— begin —
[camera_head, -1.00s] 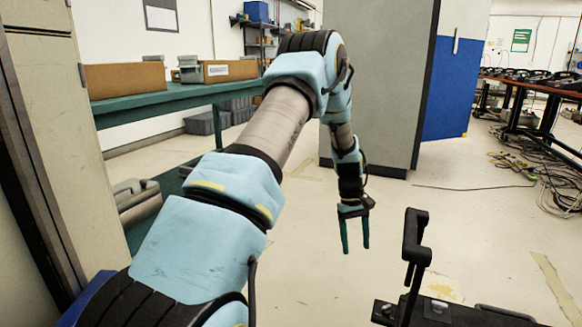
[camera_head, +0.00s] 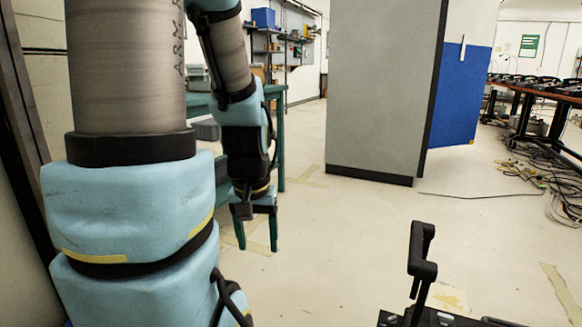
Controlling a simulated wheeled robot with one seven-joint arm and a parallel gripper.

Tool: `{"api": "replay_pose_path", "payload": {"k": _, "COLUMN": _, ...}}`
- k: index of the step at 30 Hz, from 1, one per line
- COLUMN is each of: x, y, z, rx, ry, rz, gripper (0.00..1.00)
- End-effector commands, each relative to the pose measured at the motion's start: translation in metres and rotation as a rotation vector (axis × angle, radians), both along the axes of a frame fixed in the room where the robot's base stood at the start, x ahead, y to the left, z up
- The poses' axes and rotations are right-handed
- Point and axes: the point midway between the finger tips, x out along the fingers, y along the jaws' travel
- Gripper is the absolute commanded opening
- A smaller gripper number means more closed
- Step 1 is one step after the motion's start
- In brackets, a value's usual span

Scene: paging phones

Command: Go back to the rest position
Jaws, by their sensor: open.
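My gripper (camera_head: 257,234) hangs downward left of the picture's middle, over the open floor. Its two dark green fingers stand apart, with nothing between them. My light blue and grey arm rises close in front of the camera on the left and folds down to the gripper. The arm hides much of the workbench behind it.
A green workbench (camera_head: 280,135) stands behind my arm on the left. A tall grey cabinet (camera_head: 385,95) with a blue panel (camera_head: 458,95) stands at centre right. A table (camera_head: 540,92) with several phones is at the far right, with tangled cables (camera_head: 530,175) below. The floor (camera_head: 350,235) between is clear.

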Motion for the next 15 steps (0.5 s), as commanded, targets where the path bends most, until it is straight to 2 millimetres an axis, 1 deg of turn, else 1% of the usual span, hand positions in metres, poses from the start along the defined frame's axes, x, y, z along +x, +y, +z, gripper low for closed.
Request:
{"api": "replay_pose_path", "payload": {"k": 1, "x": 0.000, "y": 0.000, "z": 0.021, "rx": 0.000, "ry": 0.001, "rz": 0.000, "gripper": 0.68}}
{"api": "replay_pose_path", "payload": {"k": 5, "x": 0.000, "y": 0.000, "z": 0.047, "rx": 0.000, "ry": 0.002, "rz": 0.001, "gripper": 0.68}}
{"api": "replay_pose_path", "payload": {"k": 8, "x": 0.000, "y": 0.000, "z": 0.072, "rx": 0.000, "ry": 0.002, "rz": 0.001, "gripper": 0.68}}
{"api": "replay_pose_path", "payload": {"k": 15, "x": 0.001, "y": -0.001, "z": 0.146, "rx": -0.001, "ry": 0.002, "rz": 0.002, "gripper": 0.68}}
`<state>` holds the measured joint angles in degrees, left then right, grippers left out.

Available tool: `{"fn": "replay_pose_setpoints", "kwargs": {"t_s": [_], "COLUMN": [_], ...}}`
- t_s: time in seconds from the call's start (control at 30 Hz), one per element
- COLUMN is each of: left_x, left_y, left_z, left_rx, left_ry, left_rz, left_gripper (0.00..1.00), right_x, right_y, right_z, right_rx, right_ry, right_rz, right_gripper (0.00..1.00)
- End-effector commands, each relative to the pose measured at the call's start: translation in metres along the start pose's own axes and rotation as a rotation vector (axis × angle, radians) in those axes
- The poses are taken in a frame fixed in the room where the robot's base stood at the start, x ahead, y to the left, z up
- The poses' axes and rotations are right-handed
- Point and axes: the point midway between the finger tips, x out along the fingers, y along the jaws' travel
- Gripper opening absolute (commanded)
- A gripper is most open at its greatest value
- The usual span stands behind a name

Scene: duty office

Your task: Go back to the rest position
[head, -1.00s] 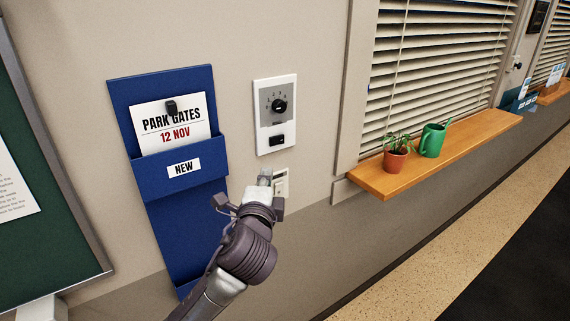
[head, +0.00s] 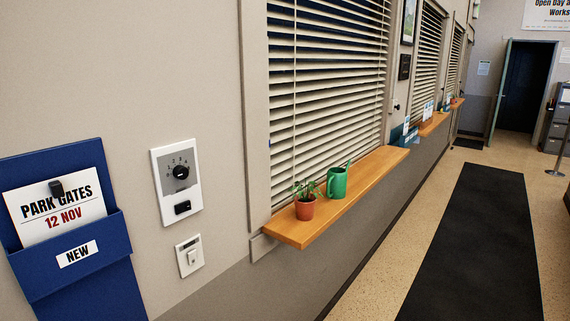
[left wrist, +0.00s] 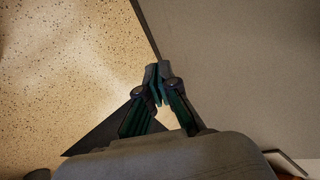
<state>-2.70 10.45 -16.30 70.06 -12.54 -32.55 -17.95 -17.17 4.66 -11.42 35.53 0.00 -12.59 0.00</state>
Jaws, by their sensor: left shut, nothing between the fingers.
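My left gripper (left wrist: 157,84) shows in the left wrist view with its fingertips together and nothing between them. It points over the speckled floor (left wrist: 60,70) and the grey wall base (left wrist: 240,70), apart from any object. No arm or gripper shows in the head view now. My right gripper is out of view.
On the wall hang a blue notice holder (head: 80,262) with a PARK GATES card (head: 62,207), a dial panel (head: 176,182) and a switch (head: 189,256). A wooden sill (head: 345,205) bears a potted plant (head: 305,207) and a green can (head: 337,183). A dark mat (head: 480,250) lies on open floor.

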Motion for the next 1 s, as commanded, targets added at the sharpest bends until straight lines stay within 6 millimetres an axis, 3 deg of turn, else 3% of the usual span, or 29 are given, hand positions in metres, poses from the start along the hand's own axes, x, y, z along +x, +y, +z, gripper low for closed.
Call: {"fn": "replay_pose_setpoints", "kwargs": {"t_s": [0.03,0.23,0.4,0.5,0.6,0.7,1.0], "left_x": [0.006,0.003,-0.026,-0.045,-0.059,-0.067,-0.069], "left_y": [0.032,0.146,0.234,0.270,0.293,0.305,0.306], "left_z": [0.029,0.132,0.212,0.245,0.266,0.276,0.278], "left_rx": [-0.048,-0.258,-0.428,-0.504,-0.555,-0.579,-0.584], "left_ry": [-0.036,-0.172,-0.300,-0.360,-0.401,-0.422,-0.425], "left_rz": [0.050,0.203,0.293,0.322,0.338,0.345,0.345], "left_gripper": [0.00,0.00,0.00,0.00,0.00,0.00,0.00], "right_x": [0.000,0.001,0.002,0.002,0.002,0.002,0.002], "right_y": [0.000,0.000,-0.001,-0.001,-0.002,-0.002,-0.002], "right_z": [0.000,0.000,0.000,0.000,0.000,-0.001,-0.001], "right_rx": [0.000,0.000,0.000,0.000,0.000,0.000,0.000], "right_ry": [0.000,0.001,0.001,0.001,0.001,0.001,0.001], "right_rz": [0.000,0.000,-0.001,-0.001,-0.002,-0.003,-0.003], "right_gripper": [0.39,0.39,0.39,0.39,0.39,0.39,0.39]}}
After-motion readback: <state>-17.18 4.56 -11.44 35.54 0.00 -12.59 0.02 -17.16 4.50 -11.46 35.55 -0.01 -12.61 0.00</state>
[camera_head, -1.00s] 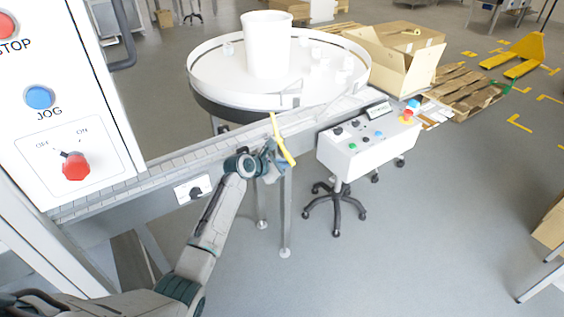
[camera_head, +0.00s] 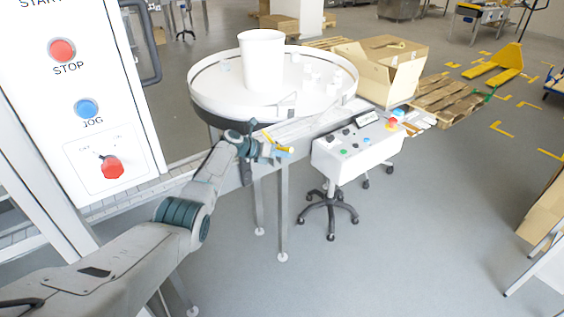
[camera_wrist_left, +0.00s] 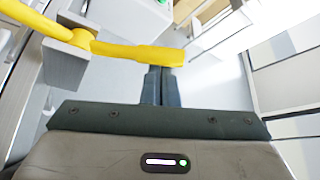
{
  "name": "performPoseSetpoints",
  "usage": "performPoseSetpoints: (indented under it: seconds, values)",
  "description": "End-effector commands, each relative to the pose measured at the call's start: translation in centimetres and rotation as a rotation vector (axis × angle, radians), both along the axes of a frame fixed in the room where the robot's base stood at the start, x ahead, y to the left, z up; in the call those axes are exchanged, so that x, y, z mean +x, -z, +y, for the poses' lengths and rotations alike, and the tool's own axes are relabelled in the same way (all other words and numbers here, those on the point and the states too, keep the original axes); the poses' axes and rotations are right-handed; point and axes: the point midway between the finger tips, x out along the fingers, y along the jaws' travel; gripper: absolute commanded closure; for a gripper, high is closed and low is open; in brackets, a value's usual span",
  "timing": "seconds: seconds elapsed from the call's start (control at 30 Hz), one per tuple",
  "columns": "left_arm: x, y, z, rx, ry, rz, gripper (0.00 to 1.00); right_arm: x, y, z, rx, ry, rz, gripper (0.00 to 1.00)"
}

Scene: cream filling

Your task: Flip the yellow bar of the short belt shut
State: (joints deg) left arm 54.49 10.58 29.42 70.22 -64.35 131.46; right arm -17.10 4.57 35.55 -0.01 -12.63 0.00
— end —
*REQUIREMENT:* Leave out the pictures and copy every record above exactly.

*EXERCISE ANSWER:*
[camera_head, -1.00s] 
[camera_head, +0.00s] 
Controlling a simulated wheeled robot with one seven-joint arm and a parallel gripper.

Tool: `{"api": "replay_pose_path", "payload": {"k": _, "COLUMN": _, ...}}`
- k: index of the step at 30 Hz, from 1, one per line
- COLUMN is each of: x, y, z, rx, ry, rz, gripper (0.00..1.00)
- End-effector commands, each relative to the pose measured at the motion's start: translation in metres and rotation as a rotation vector (axis × angle, radians), both along the axes of a frame fixed in the room where the robot's base stood at the start, x ahead, y to the left, z up
- The poses' axes and rotations are right-handed
- Point and axes: the point midway between the finger tips, x out along the fingers, y along the jaws' travel
- Gripper is the absolute commanded opening
- A smaller gripper number means more closed
- Step 1 is one step after the motion's start
- In brackets, a value's usual span

Scene: paging phones

Command: Go back to the rest position
Jaws, by their sensor: open.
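My gripper (camera_head: 257,234) hangs downward left of the picture's middle, over the open floor. Its two dark green fingers stand apart, with nothing between them. My light blue and grey arm rises close in front of the camera on the left and folds down to the gripper. The arm hides much of the workbench behind it.
A green workbench (camera_head: 280,135) stands behind my arm on the left. A tall grey cabinet (camera_head: 385,95) with a blue panel (camera_head: 458,95) stands at centre right. A table (camera_head: 540,92) with several phones is at the far right, with tangled cables (camera_head: 530,175) below. The floor (camera_head: 350,235) between is clear.

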Motion for the next 15 steps (0.5 s), as commanded, targets where the path bends most, until it is straight to 2 millimetres an axis, 1 deg of turn, else 1% of the usual span, hand positions in metres, poses from the start along the defined frame's axes, x, y, z along +x, +y, +z, gripper low for closed.
Request:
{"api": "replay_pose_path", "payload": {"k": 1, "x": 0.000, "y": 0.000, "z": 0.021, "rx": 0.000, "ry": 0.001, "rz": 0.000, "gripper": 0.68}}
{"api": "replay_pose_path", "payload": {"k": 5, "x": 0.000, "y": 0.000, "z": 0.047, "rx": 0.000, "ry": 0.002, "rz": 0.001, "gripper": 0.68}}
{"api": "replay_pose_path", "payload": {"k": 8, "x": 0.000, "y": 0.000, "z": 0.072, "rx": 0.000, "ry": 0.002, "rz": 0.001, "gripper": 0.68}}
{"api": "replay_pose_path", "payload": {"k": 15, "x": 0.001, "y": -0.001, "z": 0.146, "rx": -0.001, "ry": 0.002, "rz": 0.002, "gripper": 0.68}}
`<state>` holds the measured joint angles in degrees, left then right, grippers left out.

Available tool: `{"fn": "replay_pose_setpoints", "kwargs": {"t_s": [_], "COLUMN": [_], ...}}`
- t_s: time in seconds from the call's start (control at 30 Hz), one per element
- COLUMN is each of: left_x, left_y, left_z, left_rx, left_ry, left_rz, left_gripper (0.00..1.00), right_x, right_y, right_z, right_rx, right_ry, right_rz, right_gripper (0.00..1.00)
- End-effector commands, each relative to the pose measured at the call's start: translation in metres along the start pose's own axes and rotation as a rotation vector (axis × angle, radians) in those axes
- The poses are taken in a frame fixed in the room where the robot's base stood at the start, x ahead, y to the left, z up
- The poses' axes and rotations are right-handed
- Point and axes: the point midway between the finger tips, x out along the fingers, y along the jaws' travel
- Gripper opening absolute (commanded)
- A gripper is most open at its greatest value
- The usual span stands behind a name

Scene: duty office

Your task: Go back to the rest position
[head, -1.00s] 
[head, +0.00s] 
[left wrist, +0.00s] 
<state>-2.70 10.45 -16.30 70.06 -12.54 -32.55 -17.95 -17.17 4.66 -11.42 35.53 0.00 -12.59 0.00</state>
Jaws, by their sensor: left shut, nothing between the fingers.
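My left gripper (left wrist: 157,84) shows in the left wrist view with its fingertips together and nothing between them. It points over the speckled floor (left wrist: 60,70) and the grey wall base (left wrist: 240,70), apart from any object. No arm or gripper shows in the head view now. My right gripper is out of view.
On the wall hang a blue notice holder (head: 80,262) with a PARK GATES card (head: 62,207), a dial panel (head: 176,182) and a switch (head: 189,256). A wooden sill (head: 345,205) bears a potted plant (head: 305,207) and a green can (head: 337,183). A dark mat (head: 480,250) lies on open floor.

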Motion for the next 1 s, as commanded, targets added at the sharpest bends until straight lines stay within 6 millimetres an axis, 3 deg of turn, else 3% of the usual span, or 29 are given, hand positions in metres, poses from the start along the hand's own axes, x, y, z along +x, +y, +z, gripper low for closed.
Call: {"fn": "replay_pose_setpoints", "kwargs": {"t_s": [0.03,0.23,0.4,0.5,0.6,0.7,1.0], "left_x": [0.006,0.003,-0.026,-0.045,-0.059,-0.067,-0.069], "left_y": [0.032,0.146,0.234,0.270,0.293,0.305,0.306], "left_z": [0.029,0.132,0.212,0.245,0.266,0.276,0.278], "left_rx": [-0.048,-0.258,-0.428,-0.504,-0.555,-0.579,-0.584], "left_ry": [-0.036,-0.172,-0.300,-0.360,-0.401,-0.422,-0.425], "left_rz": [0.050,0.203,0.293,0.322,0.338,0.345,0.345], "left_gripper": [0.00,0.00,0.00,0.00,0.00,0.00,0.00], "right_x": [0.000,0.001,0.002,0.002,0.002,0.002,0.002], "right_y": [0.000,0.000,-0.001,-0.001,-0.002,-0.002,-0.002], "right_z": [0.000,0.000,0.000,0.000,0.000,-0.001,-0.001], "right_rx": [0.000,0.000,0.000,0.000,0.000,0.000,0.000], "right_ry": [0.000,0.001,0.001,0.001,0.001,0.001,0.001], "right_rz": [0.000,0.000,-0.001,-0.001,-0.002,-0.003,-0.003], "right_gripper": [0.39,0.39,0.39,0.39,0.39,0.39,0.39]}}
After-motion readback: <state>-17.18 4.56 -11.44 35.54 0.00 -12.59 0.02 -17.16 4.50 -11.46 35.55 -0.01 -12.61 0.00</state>
[camera_head, -1.00s] 
[camera_head, +0.00s] 
[camera_wrist_left, +0.00s] 
{
  "name": "performPoseSetpoints",
  "usage": "performPoseSetpoints: (indented under it: seconds, values)",
  "description": "End-effector commands, each relative to the pose measured at the call's start: translation in centimetres and rotation as a rotation vector (axis × angle, radians), both along the axes of a frame fixed in the room where the robot's base stood at the start, x ahead, y to the left, z up; in the call those axes are exchanged, so that x, y, z mean +x, -z, +y, for the poses' lengths and rotations alike, and the tool's own axes are relabelled in the same way (all other words and numbers here, those on the point and the states too, keep the original axes); the poses' axes and rotations are right-handed; point and axes: the point midway between the finger tips, x out along the fingers, y along the jaws' travel; gripper: absolute commanded closure; for a gripper, high is closed and low is open; in brackets, a value's usual span",
  "timing": "seconds: seconds elapsed from the call's start (control at 30 Hz), one per tuple",
  "columns": "left_arm: x, y, z, rx, ry, rz, gripper (0.00 to 1.00); right_arm: x, y, z, rx, ry, rz, gripper (0.00 to 1.00)"
}

Scene: cream filling

Your task: Flip the yellow bar of the short belt shut
State: (joints deg) left arm 54.49 10.58 29.42 70.22 -64.35 131.46; right arm -17.10 4.57 35.55 -0.01 -12.63 0.00

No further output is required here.